Door number 7 on the advent calendar opened effortlessly this morning. A small tug of the sticky tape applied by the pilferer of its former confectionery contents was all that was required to relinquish its union with the calendar façade.
The shape of the plastic insert behind the door, where the candy should have been housed, hints todays missing chocolate piece was a reindeer. Either that or a dog wearing a crown, or maybe a cat clad in a reindeer fancy dress outfit……. Or even a cat adorning a dog wearing a crown fancy dress outfit.
On quiet reflection, as I think the last three possibilities aren’t very festive, I’m going to go with the ‘its a reindeer’ theory. We’ll never know for definite, though, thanks to our light fingered chocolate plunderer.
To try elevate the houses Christmas cheer levels from 0.5 to 0.75 on the Richter Scale, my wife and I wore our Christmas sweaters yesterday and partook in our perennial watch of ‘White Christmas’.

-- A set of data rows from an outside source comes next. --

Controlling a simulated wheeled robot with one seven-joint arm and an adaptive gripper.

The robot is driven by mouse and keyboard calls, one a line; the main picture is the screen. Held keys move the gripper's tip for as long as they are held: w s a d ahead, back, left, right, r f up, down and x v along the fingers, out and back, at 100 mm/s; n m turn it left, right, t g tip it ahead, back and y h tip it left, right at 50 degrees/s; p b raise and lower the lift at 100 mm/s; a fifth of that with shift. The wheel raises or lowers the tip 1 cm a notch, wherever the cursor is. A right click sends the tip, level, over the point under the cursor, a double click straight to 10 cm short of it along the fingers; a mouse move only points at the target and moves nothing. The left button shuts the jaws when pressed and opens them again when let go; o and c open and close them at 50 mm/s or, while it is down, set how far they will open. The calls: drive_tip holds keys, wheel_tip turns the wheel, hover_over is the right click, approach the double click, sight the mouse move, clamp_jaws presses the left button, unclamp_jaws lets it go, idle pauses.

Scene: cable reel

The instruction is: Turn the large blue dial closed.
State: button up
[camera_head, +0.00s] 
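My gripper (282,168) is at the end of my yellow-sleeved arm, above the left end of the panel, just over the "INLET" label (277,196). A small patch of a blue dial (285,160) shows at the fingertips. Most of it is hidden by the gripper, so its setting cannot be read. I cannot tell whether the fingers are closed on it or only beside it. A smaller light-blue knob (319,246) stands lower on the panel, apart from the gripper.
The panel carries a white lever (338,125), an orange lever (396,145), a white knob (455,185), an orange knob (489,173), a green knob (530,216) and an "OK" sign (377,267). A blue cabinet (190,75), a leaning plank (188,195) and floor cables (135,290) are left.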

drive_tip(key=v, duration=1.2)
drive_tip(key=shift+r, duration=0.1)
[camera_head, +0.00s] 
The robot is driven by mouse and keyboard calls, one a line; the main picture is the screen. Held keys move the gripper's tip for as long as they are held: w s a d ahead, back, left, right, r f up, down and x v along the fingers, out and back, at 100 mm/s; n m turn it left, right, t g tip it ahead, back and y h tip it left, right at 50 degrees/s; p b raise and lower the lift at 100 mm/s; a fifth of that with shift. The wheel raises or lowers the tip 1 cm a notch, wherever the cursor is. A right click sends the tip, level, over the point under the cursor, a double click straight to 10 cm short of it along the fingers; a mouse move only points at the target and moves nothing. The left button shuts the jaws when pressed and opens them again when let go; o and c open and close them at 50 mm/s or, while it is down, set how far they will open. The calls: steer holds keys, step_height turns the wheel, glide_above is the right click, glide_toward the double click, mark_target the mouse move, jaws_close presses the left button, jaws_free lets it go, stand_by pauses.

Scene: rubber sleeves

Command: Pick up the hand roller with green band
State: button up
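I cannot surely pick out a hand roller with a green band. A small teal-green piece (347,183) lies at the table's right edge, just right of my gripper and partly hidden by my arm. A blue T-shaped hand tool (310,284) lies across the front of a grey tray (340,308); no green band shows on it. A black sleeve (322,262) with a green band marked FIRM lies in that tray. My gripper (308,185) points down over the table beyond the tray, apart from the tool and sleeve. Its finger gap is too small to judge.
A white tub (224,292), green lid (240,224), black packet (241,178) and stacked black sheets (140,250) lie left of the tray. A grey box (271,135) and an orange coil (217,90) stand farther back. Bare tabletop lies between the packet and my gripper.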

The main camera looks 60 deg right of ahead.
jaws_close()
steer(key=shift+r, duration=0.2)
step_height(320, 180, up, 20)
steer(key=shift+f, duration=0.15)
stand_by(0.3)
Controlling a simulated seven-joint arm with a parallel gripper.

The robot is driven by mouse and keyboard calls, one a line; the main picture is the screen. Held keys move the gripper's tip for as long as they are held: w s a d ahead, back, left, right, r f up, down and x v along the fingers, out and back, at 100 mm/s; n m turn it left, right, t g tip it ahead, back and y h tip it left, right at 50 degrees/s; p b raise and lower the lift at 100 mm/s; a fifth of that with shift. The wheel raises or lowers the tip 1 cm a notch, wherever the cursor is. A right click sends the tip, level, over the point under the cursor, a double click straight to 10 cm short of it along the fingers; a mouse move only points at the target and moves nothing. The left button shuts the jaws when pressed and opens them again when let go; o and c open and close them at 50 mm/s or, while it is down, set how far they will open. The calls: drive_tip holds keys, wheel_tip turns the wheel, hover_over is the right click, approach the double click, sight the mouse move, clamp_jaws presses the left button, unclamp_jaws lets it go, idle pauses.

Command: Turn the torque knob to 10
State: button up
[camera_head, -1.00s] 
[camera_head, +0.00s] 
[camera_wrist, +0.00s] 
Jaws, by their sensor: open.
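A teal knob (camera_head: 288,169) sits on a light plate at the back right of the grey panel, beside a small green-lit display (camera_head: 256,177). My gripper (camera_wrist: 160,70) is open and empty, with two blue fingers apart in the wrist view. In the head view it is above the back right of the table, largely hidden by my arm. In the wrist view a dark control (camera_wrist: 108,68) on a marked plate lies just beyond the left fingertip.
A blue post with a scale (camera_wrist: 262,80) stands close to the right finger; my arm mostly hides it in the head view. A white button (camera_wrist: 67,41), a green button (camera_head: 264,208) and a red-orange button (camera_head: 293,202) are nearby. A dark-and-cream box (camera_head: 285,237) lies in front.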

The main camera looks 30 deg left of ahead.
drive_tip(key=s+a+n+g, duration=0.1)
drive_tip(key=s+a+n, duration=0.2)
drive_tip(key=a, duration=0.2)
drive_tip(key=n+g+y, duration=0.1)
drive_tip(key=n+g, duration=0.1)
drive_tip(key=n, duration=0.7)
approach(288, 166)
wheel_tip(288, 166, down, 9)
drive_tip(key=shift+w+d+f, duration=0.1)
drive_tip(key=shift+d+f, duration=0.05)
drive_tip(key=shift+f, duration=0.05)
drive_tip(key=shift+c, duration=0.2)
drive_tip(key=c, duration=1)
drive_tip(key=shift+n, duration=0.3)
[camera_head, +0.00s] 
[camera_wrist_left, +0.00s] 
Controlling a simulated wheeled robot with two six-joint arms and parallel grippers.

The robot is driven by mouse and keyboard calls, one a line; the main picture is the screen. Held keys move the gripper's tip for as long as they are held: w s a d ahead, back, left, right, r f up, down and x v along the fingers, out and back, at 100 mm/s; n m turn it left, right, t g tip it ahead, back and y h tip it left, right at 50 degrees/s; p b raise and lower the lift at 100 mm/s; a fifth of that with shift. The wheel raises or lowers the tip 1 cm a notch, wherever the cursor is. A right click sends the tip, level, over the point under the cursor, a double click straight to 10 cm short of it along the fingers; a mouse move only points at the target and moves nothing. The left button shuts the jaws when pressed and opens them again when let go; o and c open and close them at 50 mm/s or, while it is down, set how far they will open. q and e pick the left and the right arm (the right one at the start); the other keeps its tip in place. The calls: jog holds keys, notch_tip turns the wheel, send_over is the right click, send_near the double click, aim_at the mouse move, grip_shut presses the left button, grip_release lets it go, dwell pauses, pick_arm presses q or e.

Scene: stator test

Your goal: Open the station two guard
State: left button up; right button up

Sat there in our seasonal jumpers watching a classic Christmas movie, a warm glow filled our modestly sized living room. However, this was no glow of mental contentment generated by the feel good old movie; moreover the physical affects from the flames of a 6ft advent candle on the fire hearth.
Allegedly created from the ear wax of Santa’s elves, this monster candle was a Christmas gift from an elderly aunt last year.
It was typical of her as she always goes for over the top presents. She bought us a soap on a rope the size of a wrecking ball 10 years ago and we still have over half of it left. An absolute monster soap, I’ve lost count of the times it’s knocked the shower guard from the wall.
It is a really awkward experience bathing with this thing as it cuts out a lot of your space, and weighs a substantial amount making it deeply uncomfortable to balance on your knees. Some say “Why use it?”, to which I respond that my wife feels it would be ungrateful not to.
Anyway, back to her aunt’s giant candle present from last year.
God only knows how Mr Claus got it into our living room last Christmas Eve. I suspect he didn’t come down the chimney with it. He wouldn’t have been able to due to its sheer size……. Plus we haven’t got a chimney!
I suspect he had to take out the front bay windows to gain access for the waxwork brute.
I’d wager that there is less wax in the BFG model at Madame Tussauds than there is on this candle. Yesterday, I had to light it stood on a set of step ladders. During this time, I went through nearly a full box of matches attempting to ignite the wick whose girth is so vast you could use it to winch a ships anchor.
The heat it produces when ignited is quite remarkable. I’m currently debating whether I should have a chimney built to help reduce its affect, or just extinguish the flame to cool the room down a tad.
The candle’s light is so bright we’ve been attracting the attention of oil tankers from North Sea shipping lanes, mistaking this wax monolith for a lighthouse!…… And Leeds is about 40 miles from the coast!
Its fragrance isn’t the most festive either. As I sit here in sun glasses looking at the brute, wearing factor 30 sun cream, I’m not being overwhelmed with the scent of cinnamon, pine or robin sweat . It’s more an ambience of creosote and burning rubber taking sensory prominence in this corner of chez Strachan.
I know I’ll have to put out the flame at some point, however, blowing this bloody mammoth thing out wont be one of my feasible options. I’d need to be able to exhale from my lungs with the power of a category 2 hurricane to achieve that goal. I’ll need to research online for suitable solutions, I’d proffer.
Right I’m off for a shower to get away from the god forsaken heat in this room…. Time to spend some time with the soapy wrecking ball upstairs.